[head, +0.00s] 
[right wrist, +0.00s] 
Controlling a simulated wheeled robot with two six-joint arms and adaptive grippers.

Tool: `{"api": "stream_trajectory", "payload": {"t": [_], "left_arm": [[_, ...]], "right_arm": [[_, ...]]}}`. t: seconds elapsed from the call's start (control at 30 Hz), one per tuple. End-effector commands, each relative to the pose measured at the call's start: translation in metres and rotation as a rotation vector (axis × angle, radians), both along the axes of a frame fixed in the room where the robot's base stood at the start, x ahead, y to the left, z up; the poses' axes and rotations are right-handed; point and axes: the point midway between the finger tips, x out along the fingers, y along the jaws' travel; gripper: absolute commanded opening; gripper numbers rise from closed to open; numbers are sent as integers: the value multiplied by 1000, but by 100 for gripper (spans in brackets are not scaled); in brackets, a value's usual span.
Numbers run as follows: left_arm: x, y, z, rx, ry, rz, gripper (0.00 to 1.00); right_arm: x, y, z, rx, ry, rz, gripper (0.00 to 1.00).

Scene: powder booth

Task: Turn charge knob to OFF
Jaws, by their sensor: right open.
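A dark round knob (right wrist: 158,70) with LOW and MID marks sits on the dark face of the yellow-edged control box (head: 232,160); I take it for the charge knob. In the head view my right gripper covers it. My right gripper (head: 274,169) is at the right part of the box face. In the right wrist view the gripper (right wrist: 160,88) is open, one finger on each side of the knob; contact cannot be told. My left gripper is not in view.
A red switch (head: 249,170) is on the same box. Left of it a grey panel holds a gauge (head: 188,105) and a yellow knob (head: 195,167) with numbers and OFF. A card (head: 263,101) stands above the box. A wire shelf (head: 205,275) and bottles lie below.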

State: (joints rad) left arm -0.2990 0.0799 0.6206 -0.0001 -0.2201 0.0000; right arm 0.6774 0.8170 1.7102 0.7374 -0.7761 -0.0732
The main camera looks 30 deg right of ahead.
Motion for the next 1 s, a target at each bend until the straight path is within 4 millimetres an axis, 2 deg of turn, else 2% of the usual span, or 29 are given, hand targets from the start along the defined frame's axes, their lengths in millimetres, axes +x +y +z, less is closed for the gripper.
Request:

★ ★ ★ ★ ★

Return the material in full, exactly as shown.

**Worked answer**
[head, +0.00s] 
[right wrist, +0.00s] 
Controlling a simulated wheeled robot with two six-joint arms and adaptive grippers.

Tool: `{"api": "stream_trajectory", "payload": {"t": [_], "left_arm": [[_, ...]], "right_arm": [[_, ...]]}}`. t: seconds elapsed from the call's start (control at 30 Hz), one per tuple. End-effector commands, each relative to the pose measured at the call's start: translation in metres and rotation as a rotation vector (axis × angle, radians), both along the axes of a frame fixed in the room where the robot's base stood at the start, x ahead, y to the left, z up; the poses' axes and rotations are right-handed; point and axes: the point midway between the finger tips, x out along the fingers, y along the jaws' travel; gripper: absolute commanded opening; gripper numbers rise from closed to open; numbers are sent as integers: the value multiplied by 1000, but by 100 for gripper (spans in brackets are not scaled); in brackets, a value's usual span.
Numbers run as follows: left_arm: x, y, z, rx, ry, rz, gripper (0.00 to 1.00); right_arm: x, y, z, rx, ry, rz, gripper (0.00 to 1.00).

Scene: powder booth

Task: Turn charge knob to OFF
Jaws, by their sensor: right open.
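A dark round knob (right wrist: 158,70) with LOW and MID marks sits on the dark face of the yellow-edged control box (head: 232,160); I take it for the charge knob. In the head view my right gripper covers it. My right gripper (head: 274,169) is at the right part of the box face. In the right wrist view the gripper (right wrist: 160,88) is open, one finger on each side of the knob; contact cannot be told. My left gripper is not in view.
A red switch (head: 249,170) is on the same box. Left of it a grey panel holds a gauge (head: 188,105) and a yellow knob (head: 195,167) with numbers and OFF. A card (head: 263,101) stands above the box. A wire shelf (head: 205,275) and bottles lie below.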

State: (joints rad) left arm -0.2990 0.0799 0.6206 -0.0001 -0.2201 0.0000; right arm 0.6774 0.8170 1.7102 0.7374 -0.7761 -0.0732
The main camera looks 30 deg right of ahead.
Motion for the next 1 s, a target at each bend until the straight path is within 4 millimetres an axis, 2 deg of turn, else 2% of the usual span, or 29 are given, hand targets from the start along the defined frame's axes, their lengths in millimetres, axes +x +y +z, less is closed for the gripper.
Request:

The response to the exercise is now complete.